- **WRITTEN EXERCISE**:
Every line below should be repeated exactly.

Rows about robot tasks
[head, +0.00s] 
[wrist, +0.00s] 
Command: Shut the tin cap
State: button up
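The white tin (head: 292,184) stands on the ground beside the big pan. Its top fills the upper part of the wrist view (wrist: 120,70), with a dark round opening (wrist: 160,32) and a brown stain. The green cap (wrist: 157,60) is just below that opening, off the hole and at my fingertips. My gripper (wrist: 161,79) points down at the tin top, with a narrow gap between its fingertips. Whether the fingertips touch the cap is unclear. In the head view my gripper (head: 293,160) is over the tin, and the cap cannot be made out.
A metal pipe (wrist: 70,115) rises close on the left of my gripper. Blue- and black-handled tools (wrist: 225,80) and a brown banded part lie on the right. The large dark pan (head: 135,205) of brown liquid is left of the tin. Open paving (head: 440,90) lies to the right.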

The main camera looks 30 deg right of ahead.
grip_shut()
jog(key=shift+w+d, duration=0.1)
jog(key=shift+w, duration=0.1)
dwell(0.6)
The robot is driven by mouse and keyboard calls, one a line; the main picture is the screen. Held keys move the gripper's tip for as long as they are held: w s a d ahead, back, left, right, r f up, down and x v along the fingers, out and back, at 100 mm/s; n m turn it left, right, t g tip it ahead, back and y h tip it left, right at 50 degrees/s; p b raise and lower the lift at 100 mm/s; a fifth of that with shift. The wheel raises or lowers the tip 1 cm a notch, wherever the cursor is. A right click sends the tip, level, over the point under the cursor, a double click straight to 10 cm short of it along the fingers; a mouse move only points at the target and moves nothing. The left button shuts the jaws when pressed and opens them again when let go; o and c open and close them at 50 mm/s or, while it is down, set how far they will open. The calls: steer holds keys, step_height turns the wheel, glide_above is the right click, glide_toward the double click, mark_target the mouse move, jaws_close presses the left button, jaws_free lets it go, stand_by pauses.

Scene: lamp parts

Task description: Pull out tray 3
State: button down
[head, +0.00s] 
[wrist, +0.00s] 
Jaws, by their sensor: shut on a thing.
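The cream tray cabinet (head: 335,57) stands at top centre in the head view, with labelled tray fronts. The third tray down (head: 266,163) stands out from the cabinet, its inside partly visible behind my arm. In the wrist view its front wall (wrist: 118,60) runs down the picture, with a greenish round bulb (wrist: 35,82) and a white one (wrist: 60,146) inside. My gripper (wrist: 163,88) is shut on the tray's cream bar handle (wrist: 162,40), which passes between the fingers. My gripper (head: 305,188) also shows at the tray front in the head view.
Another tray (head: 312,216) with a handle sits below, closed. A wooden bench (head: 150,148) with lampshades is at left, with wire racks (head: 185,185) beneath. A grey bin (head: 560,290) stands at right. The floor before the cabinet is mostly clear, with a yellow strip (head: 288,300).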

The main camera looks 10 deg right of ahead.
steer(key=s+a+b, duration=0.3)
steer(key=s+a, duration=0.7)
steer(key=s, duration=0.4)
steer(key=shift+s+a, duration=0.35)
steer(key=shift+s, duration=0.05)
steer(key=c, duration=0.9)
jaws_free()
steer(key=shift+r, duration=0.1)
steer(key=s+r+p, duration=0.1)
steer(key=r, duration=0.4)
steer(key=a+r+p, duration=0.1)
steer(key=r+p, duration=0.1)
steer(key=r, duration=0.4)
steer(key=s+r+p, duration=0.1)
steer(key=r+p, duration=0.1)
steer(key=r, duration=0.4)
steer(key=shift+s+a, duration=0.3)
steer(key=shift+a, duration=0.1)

- **SOLUTION TO THE EXERCISE**:
[head, +0.00s] 
[wrist, +0.00s] 
Command: Shut the tin cap
State: button up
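The white tin (head: 292,184) stands on the ground beside the big pan. Its top fills the upper part of the wrist view (wrist: 120,70), with a dark round opening (wrist: 160,32) and a brown stain. The green cap (wrist: 157,60) is just below that opening, off the hole and at my fingertips. My gripper (wrist: 161,79) points down at the tin top, with a narrow gap between its fingertips. Whether the fingertips touch the cap is unclear. In the head view my gripper (head: 293,160) is over the tin, and the cap cannot be made out.
A metal pipe (wrist: 70,115) rises close on the left of my gripper. Blue- and black-handled tools (wrist: 225,80) and a brown banded part lie on the right. The large dark pan (head: 135,205) of brown liquid is left of the tin. Open paving (head: 440,90) lies to the right.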

The main camera looks 30 deg right of ahead.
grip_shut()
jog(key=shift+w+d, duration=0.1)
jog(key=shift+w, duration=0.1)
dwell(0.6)
The robot is driven by mouse and keyboard calls, one a line; the main picture is the screen. Held keys move the gripper's tip for as long as they are held: w s a d ahead, back, left, right, r f up, down and x v along the fingers, out and back, at 100 mm/s; n m turn it left, right, t g tip it ahead, back and y h tip it left, right at 50 degrees/s; p b raise and lower the lift at 100 mm/s; a fifth of that with shift. The wheel raises or lowers the tip 1 cm a notch, wherever the cursor is. A right click sends the tip, level, over the point under the cursor, a double click straight to 10 cm short of it along the fingers; a mouse move only points at the target and moves nothing. The left button shuts the jaws when pressed and opens them again when let go; o and c open and close them at 50 mm/s or, while it is down, set how far they will open. The calls: steer holds keys, step_height turns the wheel, glide_above is the right click, glide_toward the double click, mark_target the mouse move, jaws_close presses the left button, jaws_free lets it go, stand_by pauses.

Scene: lamp parts

Task description: Pull out tray 3
State: button down
[head, +0.00s] 
[wrist, +0.00s] 
Jaws, by their sensor: shut on a thing.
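The cream tray cabinet (head: 335,57) stands at top centre in the head view, with labelled tray fronts. The third tray down (head: 266,163) stands out from the cabinet, its inside partly visible behind my arm. In the wrist view its front wall (wrist: 118,60) runs down the picture, with a greenish round bulb (wrist: 35,82) and a white one (wrist: 60,146) inside. My gripper (wrist: 163,88) is shut on the tray's cream bar handle (wrist: 162,40), which passes between the fingers. My gripper (head: 305,188) also shows at the tray front in the head view.
Another tray (head: 312,216) with a handle sits below, closed. A wooden bench (head: 150,148) with lampshades is at left, with wire racks (head: 185,185) beneath. A grey bin (head: 560,290) stands at right. The floor before the cabinet is mostly clear, with a yellow strip (head: 288,300).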

The main camera looks 10 deg right of ahead.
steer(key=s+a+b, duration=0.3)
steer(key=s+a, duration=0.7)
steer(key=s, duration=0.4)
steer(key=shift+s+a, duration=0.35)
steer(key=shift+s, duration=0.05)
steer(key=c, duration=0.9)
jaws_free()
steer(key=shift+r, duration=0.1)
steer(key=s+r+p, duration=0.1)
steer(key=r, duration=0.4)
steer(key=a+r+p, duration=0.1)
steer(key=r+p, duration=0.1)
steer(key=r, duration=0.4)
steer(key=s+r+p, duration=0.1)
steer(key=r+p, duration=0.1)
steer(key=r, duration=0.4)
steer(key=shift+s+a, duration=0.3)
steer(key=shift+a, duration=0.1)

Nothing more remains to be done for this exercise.